[Robot episode data]
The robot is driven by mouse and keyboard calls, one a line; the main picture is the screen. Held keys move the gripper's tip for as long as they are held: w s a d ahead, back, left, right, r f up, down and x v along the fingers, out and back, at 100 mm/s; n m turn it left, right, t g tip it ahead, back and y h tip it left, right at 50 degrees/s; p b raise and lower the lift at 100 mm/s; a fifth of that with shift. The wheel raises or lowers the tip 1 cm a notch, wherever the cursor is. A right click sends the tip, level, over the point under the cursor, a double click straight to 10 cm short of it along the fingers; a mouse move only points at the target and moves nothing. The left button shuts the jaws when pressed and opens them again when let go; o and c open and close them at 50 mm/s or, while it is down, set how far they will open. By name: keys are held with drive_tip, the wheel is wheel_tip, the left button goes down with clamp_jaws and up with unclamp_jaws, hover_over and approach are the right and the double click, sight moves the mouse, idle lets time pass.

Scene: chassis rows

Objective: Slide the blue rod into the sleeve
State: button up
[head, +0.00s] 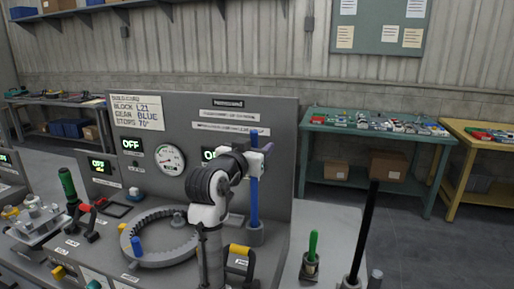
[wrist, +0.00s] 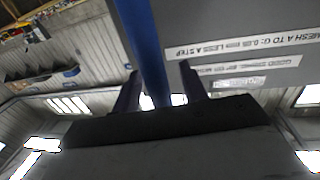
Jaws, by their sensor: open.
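The blue rod (head: 254,205) stands upright in the head view, with its lower end at a short grey cylindrical holder (head: 255,236). I cannot tell how deep it sits in there, or whether this holder is the sleeve. My gripper (head: 262,161) is at the upper part of the rod, with the rod's top showing above it. In the wrist view the blue rod (wrist: 146,45) passes between the two dark fingers of my gripper (wrist: 158,85). The fingers are open, with a gap beside the rod.
A grey panel (head: 282,135) with a gauge and OFF displays stands close behind. A toothed ring (head: 150,259) with a blue peg lies left on the bench. A green rod (head: 313,245) and a tall black rod (head: 364,235) stand upright to the right.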

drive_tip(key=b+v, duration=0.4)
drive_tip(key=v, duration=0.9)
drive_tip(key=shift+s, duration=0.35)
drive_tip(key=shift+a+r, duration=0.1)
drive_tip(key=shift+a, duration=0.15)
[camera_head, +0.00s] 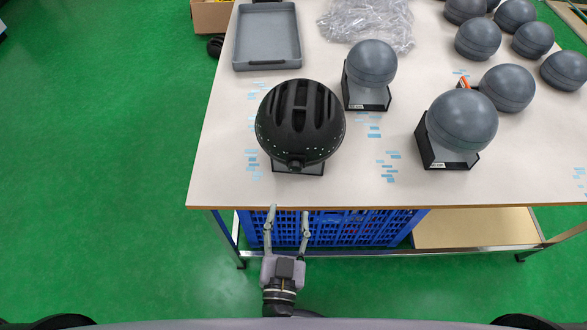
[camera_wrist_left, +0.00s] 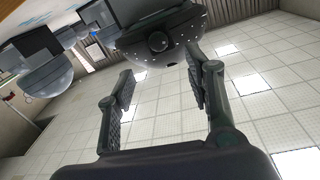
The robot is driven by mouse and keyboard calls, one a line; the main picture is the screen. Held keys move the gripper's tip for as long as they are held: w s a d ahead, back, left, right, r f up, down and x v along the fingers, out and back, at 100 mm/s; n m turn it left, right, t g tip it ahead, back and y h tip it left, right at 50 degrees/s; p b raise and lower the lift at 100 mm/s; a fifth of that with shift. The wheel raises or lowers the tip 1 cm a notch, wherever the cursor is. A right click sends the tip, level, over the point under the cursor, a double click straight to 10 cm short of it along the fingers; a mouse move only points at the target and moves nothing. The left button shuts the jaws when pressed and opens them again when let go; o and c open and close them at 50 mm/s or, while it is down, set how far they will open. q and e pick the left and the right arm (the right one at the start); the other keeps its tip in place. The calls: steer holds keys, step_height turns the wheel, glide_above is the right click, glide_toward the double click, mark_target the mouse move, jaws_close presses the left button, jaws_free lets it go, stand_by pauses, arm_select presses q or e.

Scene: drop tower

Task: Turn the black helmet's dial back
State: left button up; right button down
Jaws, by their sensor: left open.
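The black helmet (camera_head: 300,118) sits on a dark stand on the table, near its front left edge. Its dial (camera_head: 295,164) is a small round knob at the helmet's near lower rim. In the left wrist view the helmet (camera_wrist_left: 160,30) is at the top centre, with the dial (camera_wrist_left: 158,42) as a dark round knob beyond the fingers. My left gripper (camera_head: 288,210) is open and empty, just in front of the table edge, with its fingers pointing at the dial and apart from it. In the left wrist view the open fingers (camera_wrist_left: 160,85) stand either side of the dial. My right gripper is not in view.
A grey headform (camera_head: 370,64) on a black stand is right of the helmet, and another headform (camera_head: 461,121) stands further right. A grey tray (camera_head: 267,38) and clear plastic bags (camera_head: 368,24) lie behind. A blue crate (camera_head: 340,228) is under the table (camera_head: 225,150). The left floor is clear.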

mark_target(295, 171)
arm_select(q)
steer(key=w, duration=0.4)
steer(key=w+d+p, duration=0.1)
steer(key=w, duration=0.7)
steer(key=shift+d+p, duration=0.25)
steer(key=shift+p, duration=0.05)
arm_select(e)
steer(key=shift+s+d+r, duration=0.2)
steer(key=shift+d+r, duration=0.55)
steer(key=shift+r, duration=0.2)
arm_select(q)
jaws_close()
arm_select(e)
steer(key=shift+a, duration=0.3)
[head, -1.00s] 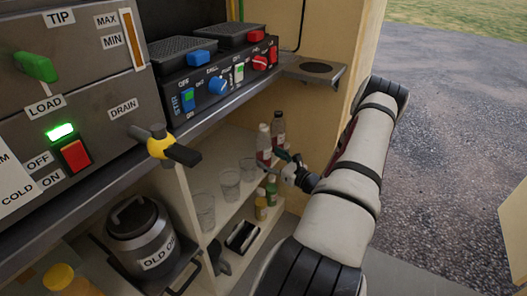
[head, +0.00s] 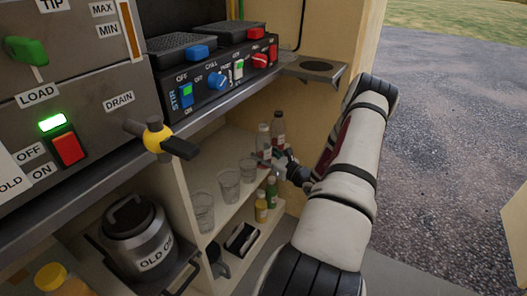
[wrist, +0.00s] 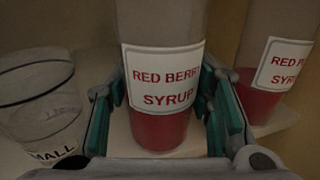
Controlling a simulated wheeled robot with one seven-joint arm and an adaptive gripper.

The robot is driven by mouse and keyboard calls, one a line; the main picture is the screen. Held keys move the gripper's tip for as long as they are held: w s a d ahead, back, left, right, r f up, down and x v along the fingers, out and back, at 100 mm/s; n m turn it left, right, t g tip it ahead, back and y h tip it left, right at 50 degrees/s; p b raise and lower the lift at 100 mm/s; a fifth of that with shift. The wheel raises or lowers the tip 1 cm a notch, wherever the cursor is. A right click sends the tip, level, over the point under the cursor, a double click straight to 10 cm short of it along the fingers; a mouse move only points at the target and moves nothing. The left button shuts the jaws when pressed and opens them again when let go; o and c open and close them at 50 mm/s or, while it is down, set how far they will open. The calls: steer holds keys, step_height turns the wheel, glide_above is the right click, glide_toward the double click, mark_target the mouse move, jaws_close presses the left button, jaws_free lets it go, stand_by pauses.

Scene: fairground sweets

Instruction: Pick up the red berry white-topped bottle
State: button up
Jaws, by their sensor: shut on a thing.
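The red berry syrup bottle (wrist: 160,95) stands upright between my gripper's fingers in the wrist view, with red syrup low in it and a white label. In the head view the white-topped bottle (head: 263,138) stands on the upper shelf under the counter. My gripper (head: 275,158) reaches in from the right at that bottle. In the wrist view my gripper (wrist: 160,112) has its green-padded fingers on both sides of the bottle, shut on it. The bottle's cap is out of the wrist view, and its base appears to be at the shelf.
A second red syrup bottle (wrist: 270,75) with a dark cap (head: 278,125) stands close on the right. A clear cup (wrist: 40,105) marked SMALL stands close on the left. Several clear cups (head: 203,212) line the shelf. A yellow-capped bottle (head: 261,206) stands lower down.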

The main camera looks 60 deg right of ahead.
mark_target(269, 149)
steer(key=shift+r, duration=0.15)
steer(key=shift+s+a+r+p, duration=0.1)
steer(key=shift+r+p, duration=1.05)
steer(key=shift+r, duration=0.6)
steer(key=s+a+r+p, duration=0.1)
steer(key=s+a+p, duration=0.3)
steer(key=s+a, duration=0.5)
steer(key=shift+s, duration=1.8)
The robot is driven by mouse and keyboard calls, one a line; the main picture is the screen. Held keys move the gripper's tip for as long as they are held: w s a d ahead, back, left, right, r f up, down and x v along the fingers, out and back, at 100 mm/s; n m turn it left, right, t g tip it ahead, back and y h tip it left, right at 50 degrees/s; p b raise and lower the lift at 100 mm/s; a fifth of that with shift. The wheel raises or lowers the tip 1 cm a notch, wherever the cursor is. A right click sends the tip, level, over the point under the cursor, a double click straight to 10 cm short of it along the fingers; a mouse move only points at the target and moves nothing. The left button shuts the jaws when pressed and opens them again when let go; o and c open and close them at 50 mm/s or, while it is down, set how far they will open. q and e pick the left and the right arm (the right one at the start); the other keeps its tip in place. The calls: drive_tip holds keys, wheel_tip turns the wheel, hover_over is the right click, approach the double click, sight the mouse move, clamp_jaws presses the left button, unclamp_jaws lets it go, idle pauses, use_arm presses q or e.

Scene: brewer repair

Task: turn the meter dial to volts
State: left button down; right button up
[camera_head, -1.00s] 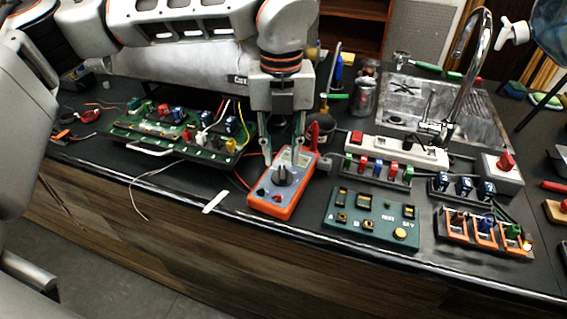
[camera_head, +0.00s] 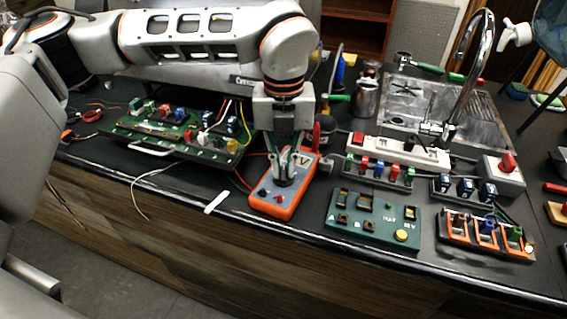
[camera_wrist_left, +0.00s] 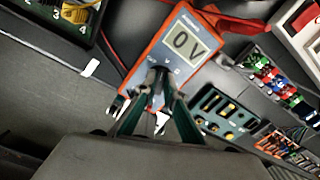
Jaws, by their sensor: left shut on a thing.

- _YOUR TASK_: Go through the entries above and output them exactly, without pictures.

- _ANSWER TO THIS EXERCISE_:
The robot is driven by mouse and keyboard calls, one a line; the main picture is the screen. Held keys move the gripper's tip for as long as they are held: w s a d ahead, back, left, right, r f up, down and x v along the fingers, out and back, at 100 mm/s; n m turn it left, right, t g tip it ahead, back and y h tip it left, right at 50 degrees/s; p b raise and lower the lift at 100 mm/s; a fifth of that with shift. The wheel raises or lowers the tip 1 cm a notch, wherever the cursor is. A right click sends the tip, level, over the point under the cursor, a double click straight to 10 cm short of it along the fingers; a mouse move only points at the target and moves nothing. The left button shuts the jaws when pressed and opens them again when let go; o and c open and close them at 50 mm/s or, while it is down, set how far they will open. By name: keys are held with drive_tip, the wheel is wheel_tip, the left button goes down with clamp_jaws and up with unclamp_jaws, hover_over and approach are the right and the double click, sight moves the mouse, idle lets time pass.

Scene: chassis rows

Objective: Slide the blue rod into the sleeve
State: button up
[head, +0.00s] 
[wrist, +0.00s] 
Jaws, by their sensor: open.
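The blue rod (head: 254,205) stands upright in the head view, with its lower end at a short grey cylindrical holder (head: 255,236). I cannot tell how deep it sits in there, or whether this holder is the sleeve. My gripper (head: 262,161) is at the upper part of the rod, with the rod's top showing above it. In the wrist view the blue rod (wrist: 146,45) passes between the two dark fingers of my gripper (wrist: 158,85). The fingers are open, with a gap beside the rod.
A grey panel (head: 282,135) with a gauge and OFF displays stands close behind. A toothed ring (head: 150,259) with a blue peg lies left on the bench. A green rod (head: 313,245) and a tall black rod (head: 364,235) stand upright to the right.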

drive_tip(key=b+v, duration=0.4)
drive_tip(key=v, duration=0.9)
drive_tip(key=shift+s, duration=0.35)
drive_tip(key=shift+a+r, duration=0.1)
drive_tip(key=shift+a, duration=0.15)
[camera_head, +0.00s] 
[camera_wrist_left, +0.00s] 
The robot is driven by mouse and keyboard calls, one a line; the main picture is the screen. Held keys move the gripper's tip for as long as they are held: w s a d ahead, back, left, right, r f up, down and x v along the fingers, out and back, at 100 mm/s; n m turn it left, right, t g tip it ahead, back and y h tip it left, right at 50 degrees/s; p b raise and lower the lift at 100 mm/s; a fifth of that with shift. The wheel raises or lowers the tip 1 cm a notch, wherever the cursor is. A right click sends the tip, level, over the point under the cursor, a double click straight to 10 cm short of it along the fingers; a mouse move only points at the target and moves nothing. The left button shuts the jaws when pressed and opens them again when let go; o and c open and close them at 50 mm/s or, while it is down, set how far they will open. q and e pick the left and the right arm (the right one at the start); the other keeps its tip in place. The calls: steer holds keys, step_height turns the wheel, glide_above is the right click, glide_toward the double click, mark_target the mouse move, jaws_close presses the left button, jaws_free lets it go, stand_by pauses, arm_select presses q or e.

Scene: drop tower

Task: Turn the black helmet's dial back
State: left button up; right button down
Jaws, by their sensor: left open.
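The black helmet (camera_head: 300,118) sits on a dark stand on the table, near its front left edge. Its dial (camera_head: 295,164) is a small round knob at the helmet's near lower rim. In the left wrist view the helmet (camera_wrist_left: 160,30) is at the top centre, with the dial (camera_wrist_left: 158,42) as a dark round knob beyond the fingers. My left gripper (camera_head: 288,210) is open and empty, just in front of the table edge, with its fingers pointing at the dial and apart from it. In the left wrist view the open fingers (camera_wrist_left: 160,85) stand either side of the dial. My right gripper is not in view.
A grey headform (camera_head: 370,64) on a black stand is right of the helmet, and another headform (camera_head: 461,121) stands further right. A grey tray (camera_head: 267,38) and clear plastic bags (camera_head: 368,24) lie behind. A blue crate (camera_head: 340,228) is under the table (camera_head: 225,150). The left floor is clear.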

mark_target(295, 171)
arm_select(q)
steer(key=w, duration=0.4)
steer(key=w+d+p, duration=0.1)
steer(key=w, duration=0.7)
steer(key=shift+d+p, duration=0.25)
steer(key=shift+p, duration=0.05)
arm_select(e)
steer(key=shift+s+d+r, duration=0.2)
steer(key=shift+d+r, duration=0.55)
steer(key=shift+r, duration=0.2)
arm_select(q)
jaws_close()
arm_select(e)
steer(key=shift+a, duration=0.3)
[head, -1.00s] 
[head, +0.00s] 
[wrist, +0.00s] 
Controlling a simulated wheeled robot with one seven-joint arm and an adaptive gripper.

The robot is driven by mouse and keyboard calls, one a line; the main picture is the screen. Held keys move the gripper's tip for as long as they are held: w s a d ahead, back, left, right, r f up, down and x v along the fingers, out and back, at 100 mm/s; n m turn it left, right, t g tip it ahead, back and y h tip it left, right at 50 degrees/s; p b raise and lower the lift at 100 mm/s; a fifth of that with shift. The wheel raises or lowers the tip 1 cm a notch, wherever the cursor is. A right click sends the tip, level, over the point under the cursor, a double click straight to 10 cm short of it along the fingers; a mouse move only points at the target and moves nothing. The left button shuts the jaws when pressed and opens them again when let go; o and c open and close them at 50 mm/s or, while it is down, set how far they will open. The calls: steer holds keys, step_height turns the wheel, glide_above is the right click, glide_toward the double click, mark_target the mouse move, jaws_close presses the left button, jaws_free lets it go, stand_by pauses.

Scene: fairground sweets

Instruction: Pick up the red berry white-topped bottle
State: button up
Jaws, by their sensor: shut on a thing.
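The red berry syrup bottle (wrist: 160,95) stands upright between my gripper's fingers in the wrist view, with red syrup low in it and a white label. In the head view the white-topped bottle (head: 263,138) stands on the upper shelf under the counter. My gripper (head: 275,158) reaches in from the right at that bottle. In the wrist view my gripper (wrist: 160,112) has its green-padded fingers on both sides of the bottle, shut on it. The bottle's cap is out of the wrist view, and its base appears to be at the shelf.
A second red syrup bottle (wrist: 270,75) with a dark cap (head: 278,125) stands close on the right. A clear cup (wrist: 40,105) marked SMALL stands close on the left. Several clear cups (head: 203,212) line the shelf. A yellow-capped bottle (head: 261,206) stands lower down.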

The main camera looks 60 deg right of ahead.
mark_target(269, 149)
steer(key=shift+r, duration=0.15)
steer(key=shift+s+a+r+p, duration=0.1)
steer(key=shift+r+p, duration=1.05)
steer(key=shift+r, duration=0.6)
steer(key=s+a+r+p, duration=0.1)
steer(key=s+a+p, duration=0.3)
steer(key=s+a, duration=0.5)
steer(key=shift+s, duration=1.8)
The robot is driven by mouse and keyboard calls, one a line; the main picture is the screen. Held keys move the gripper's tip for as long as they are held: w s a d ahead, back, left, right, r f up, down and x v along the fingers, out and back, at 100 mm/s; n m turn it left, right, t g tip it ahead, back and y h tip it left, right at 50 degrees/s; p b raise and lower the lift at 100 mm/s; a fifth of that with shift. The wheel raises or lowers the tip 1 cm a notch, wherever the cursor is. A right click sends the tip, level, over the point under the cursor, a double click straight to 10 cm short of it along the fingers; a mouse move only points at the target and moves nothing. The left button shuts the jaws when pressed and opens them again when let go; o and c open and close them at 50 mm/s or, while it is down, set how far they will open. q and e pick the left and the right arm (the right one at the start); the other keeps its tip in place. The calls: drive_tip holds keys, wheel_tip turns the wheel, hover_over is the right click, approach the double click, sight the mouse move, clamp_jaws presses the left button, unclamp_jaws lets it go, idle pauses, use_arm presses q or e.

Scene: brewer repair

Task: turn the meter dial to volts
State: left button down; right button up
[camera_head, -1.00s] 
[camera_head, +0.00s] 
[camera_wrist_left, +0.00s] 
Jaws, by their sensor: left shut on a thing.

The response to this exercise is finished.